In Washington’s view, the last thing Europe needs is for Britain to give its foundations a further hefty kick. As David Miliband, a former British foreign secretary, put it: “Brexit would be an act of arson on the international order.” Brexit on its own might not be a catastrophe for America, says Mr Allin, “but it could be a stage in the unravelling of the Western liberal order.” No wonder Mr Obama is worried.
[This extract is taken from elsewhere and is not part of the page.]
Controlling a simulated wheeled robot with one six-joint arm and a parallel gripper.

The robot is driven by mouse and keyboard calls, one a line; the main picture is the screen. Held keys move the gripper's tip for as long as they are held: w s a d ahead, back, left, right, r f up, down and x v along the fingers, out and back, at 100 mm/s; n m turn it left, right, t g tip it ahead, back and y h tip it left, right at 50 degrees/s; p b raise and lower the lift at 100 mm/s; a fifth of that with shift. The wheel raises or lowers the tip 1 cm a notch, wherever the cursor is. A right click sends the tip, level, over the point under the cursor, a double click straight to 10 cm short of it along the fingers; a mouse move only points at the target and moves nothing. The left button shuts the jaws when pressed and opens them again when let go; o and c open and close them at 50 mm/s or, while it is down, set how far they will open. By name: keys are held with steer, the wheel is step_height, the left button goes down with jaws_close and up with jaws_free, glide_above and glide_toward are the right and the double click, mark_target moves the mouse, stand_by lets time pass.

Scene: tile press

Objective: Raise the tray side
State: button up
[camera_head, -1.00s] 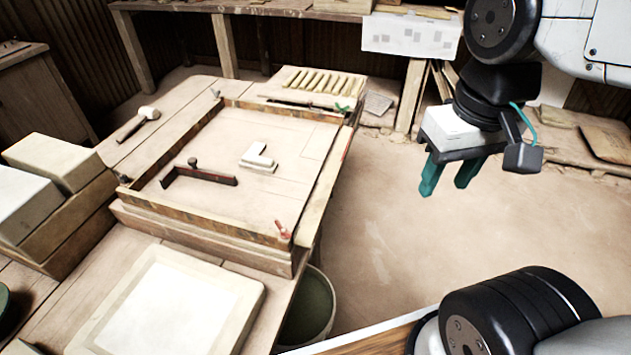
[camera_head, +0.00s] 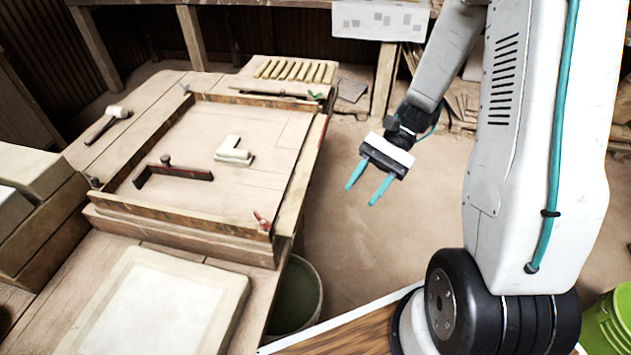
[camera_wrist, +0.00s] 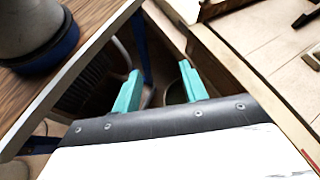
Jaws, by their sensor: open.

Leaders of the Leave campaign—including the mayor of London, Boris Johnson—have got their retaliation in first, calling Mr Obama’s anticipated pro-EU message “hypocritical” because America would never consent to pool its sovereignty as Britain must do in the EU. Mr Johnson, who hopes to become prime minister should Brexit win and David Cameron fall, appears not to have heard of NATO, which obliges America to go to war should any other member be attacked. On April 20th, when eight former American treasury secretaries described Britain’s departure from the EU as a “risky bet” that would jeopardise the City’s role as a global financial centre, their advice was derided as an attempt to belittle Britain’s place in the world.

How much a warning from Mr Obama will pierce voters’ consciousness is hard to gauge. He is more popular in Britain than he is at home, especially with the young. If Mr Obama talks frankly about the perilous future of Britain’s trading relationships, and the weakness of its negotiating hand should it stand alone, he may hit home.

As for the special relationship, Britain will continue to be an important security partner for America because it has the biggest defence budget in Europe and the most deployable armed forces. The unique intelligence relationship will also endure, although it will have less value to America if Britain is excluded from EU information-sharing arrangements.

But so much of the case for Brexit is built on the idea that a buccaneering Britain would forge wonderful new partnerships with powerful and dynamic countries outside Europe. When Britain’s oldest and closest partner says, sorry, you won’t be nearly so interesting to us in the future if you take this step, that idea crumbles.